[Stored data]
_____

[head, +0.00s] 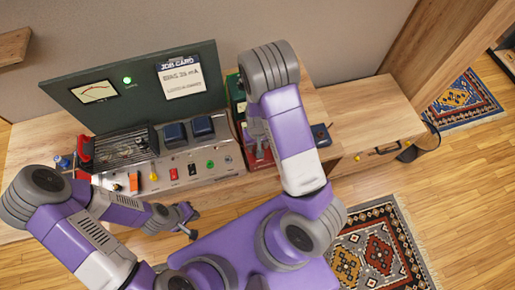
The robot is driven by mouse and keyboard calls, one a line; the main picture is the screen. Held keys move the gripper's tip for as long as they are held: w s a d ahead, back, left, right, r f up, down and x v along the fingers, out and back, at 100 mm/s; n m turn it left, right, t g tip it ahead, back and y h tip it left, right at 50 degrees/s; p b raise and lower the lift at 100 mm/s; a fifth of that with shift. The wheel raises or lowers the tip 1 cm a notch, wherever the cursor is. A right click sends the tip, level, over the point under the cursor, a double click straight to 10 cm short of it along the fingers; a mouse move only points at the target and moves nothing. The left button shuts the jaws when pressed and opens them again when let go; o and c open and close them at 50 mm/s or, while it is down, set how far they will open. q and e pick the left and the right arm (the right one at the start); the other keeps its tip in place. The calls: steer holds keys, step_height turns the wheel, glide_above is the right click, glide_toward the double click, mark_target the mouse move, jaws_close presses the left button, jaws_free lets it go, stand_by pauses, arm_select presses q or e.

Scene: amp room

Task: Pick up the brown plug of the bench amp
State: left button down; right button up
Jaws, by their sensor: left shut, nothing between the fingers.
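The bench amp has a dark green upright panel (135,92) with a meter and a lit green lamp, and a grey sloped front (225,158) with small coloured parts in a row. I cannot make out a brown plug for certain. My left gripper (190,224) is shut and empty, low in front of the amp and apart from it. My right gripper (258,130) is at the amp's right end, beside a dark green and red unit (238,96). My right arm partly covers it, so its jaws are unclear.
A job card (180,78) is on the panel. A wooden cabinet (365,110) stands at the right, with a small dark blue device (321,135) near its left end. Patterned rugs (378,253) lie on the wooden floor.

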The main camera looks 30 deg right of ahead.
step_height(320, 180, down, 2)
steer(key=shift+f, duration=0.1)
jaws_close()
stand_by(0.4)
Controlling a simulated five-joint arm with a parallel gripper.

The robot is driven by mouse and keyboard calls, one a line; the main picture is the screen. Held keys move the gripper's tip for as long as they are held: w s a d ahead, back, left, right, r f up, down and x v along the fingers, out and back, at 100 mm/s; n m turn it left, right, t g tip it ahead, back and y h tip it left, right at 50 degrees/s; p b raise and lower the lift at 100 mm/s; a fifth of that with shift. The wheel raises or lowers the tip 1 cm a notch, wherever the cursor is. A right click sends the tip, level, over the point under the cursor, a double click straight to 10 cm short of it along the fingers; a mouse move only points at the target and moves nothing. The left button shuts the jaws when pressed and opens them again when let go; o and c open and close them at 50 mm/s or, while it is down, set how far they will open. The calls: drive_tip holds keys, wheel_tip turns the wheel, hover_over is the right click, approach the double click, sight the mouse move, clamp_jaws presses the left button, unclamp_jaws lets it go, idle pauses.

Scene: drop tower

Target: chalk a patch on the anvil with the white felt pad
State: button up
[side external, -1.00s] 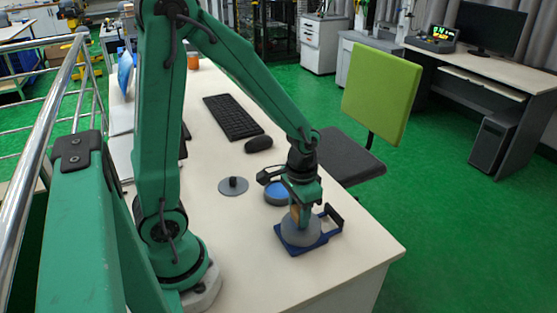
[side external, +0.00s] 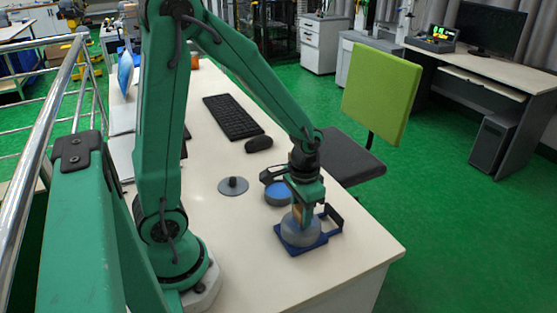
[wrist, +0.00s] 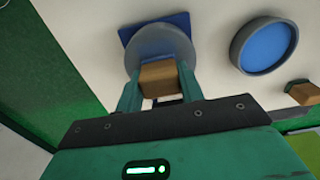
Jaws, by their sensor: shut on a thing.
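My gripper (side external: 302,212) is shut on a tan block, the body of the felt pad (wrist: 157,76), seen between its green fingers in the wrist view. The pad's white felt face is not clearly visible. The anvil is a grey round block (side external: 301,236) on a blue base (side external: 324,241). It also shows in the wrist view (wrist: 155,40). The held pad is over the anvil's top, at or very close to it. I cannot tell whether they touch. No chalk patch can be made out on the anvil.
A round grey-rimmed dish with a blue inside (side external: 277,193) stands just behind the anvil. A grey disc with a dark knob (side external: 233,186) lies to the left. A mouse (side external: 258,144) and keyboard (side external: 233,117) lie farther back. The table's edge is close on the right.

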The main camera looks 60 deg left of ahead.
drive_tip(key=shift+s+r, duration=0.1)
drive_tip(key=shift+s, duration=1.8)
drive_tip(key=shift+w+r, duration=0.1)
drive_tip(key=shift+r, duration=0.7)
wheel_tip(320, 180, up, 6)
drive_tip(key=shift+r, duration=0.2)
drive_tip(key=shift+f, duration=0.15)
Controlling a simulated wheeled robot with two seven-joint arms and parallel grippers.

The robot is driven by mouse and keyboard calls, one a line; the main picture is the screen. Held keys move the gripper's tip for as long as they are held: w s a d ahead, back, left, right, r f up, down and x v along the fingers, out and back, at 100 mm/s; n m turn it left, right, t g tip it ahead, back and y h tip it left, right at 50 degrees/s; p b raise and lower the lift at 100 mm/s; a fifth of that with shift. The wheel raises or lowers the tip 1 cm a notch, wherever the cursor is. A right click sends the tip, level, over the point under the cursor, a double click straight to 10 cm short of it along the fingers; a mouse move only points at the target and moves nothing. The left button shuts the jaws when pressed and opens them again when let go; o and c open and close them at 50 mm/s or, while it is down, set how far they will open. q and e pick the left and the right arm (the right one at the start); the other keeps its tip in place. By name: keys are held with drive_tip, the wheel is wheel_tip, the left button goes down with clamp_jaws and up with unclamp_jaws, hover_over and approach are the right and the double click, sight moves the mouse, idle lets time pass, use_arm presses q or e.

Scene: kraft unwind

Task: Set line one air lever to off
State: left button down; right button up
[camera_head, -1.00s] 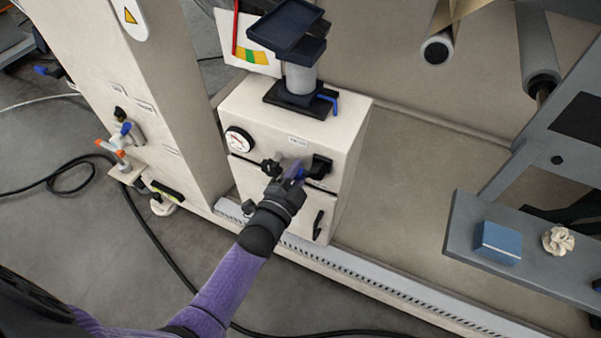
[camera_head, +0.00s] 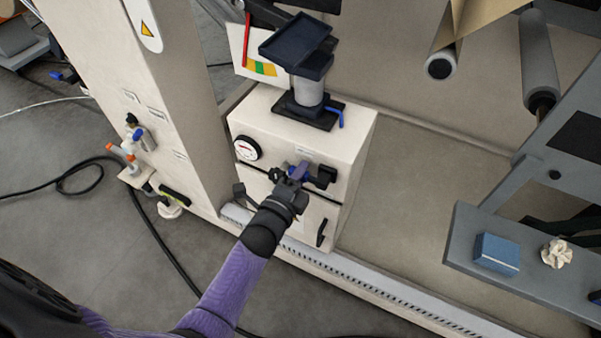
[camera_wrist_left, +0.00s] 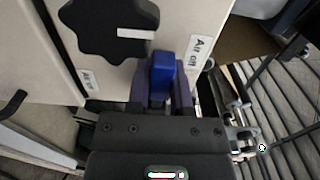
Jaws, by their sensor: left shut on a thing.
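The blue air lever (camera_wrist_left: 161,72) stands between the two purple fingers of my left gripper (camera_wrist_left: 162,92) in the left wrist view. The fingers are closed on it from both sides. An "Air off" label (camera_wrist_left: 194,54) is just right of the lever, and another label (camera_wrist_left: 89,80), too small to read surely, is to its left. In the head view my left gripper (camera_head: 296,176) is at the front of the beige cabinet (camera_head: 350,150), hiding most of the lever. My right gripper is not in view.
A black lobed knob (camera_wrist_left: 108,28) sits close by the lever. A round gauge (camera_head: 247,149) is on the cabinet's left front. A dark stand (camera_head: 308,110) with a blue handle is on top. A grey shelf (camera_head: 460,235) with a blue box (camera_head: 497,253) is at right.

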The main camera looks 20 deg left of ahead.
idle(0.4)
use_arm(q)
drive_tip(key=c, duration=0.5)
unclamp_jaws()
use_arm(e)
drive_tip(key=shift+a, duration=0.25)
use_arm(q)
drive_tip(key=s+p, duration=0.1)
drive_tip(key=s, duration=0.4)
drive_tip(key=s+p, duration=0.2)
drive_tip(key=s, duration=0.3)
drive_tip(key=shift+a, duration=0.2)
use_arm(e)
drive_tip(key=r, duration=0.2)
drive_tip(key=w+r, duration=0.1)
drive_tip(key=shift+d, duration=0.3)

_____

**THE EXERCISE**
The lines to transcribe begin at the line with "Scene: amp room" and end at the line with "Controlling a simulated five-joint"; copy them exactly, both ends included.

**TASK RESULT**
Scene: amp room

Task: Pick up the brown plug of the bench amp
State: left button down; right button up
Jaws, by their sensor: left shut, nothing between the fingers.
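The bench amp has a dark green upright panel (135,92) with a meter and a lit green lamp, and a grey sloped front (225,158) with small coloured parts in a row. I cannot make out a brown plug for certain. My left gripper (190,224) is shut and empty, low in front of the amp and apart from it. My right gripper (258,130) is at the amp's right end, beside a dark green and red unit (238,96). My right arm partly covers it, so its jaws are unclear.
A job card (180,78) is on the panel. A wooden cabinet (365,110) stands at the right, with a small dark blue device (321,135) near its left end. Patterned rugs (378,253) lie on the wooden floor.

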The main camera looks 30 deg right of ahead.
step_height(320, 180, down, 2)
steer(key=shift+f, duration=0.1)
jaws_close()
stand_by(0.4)
Controlling a simulated five-joint arm with a parallel gripper.

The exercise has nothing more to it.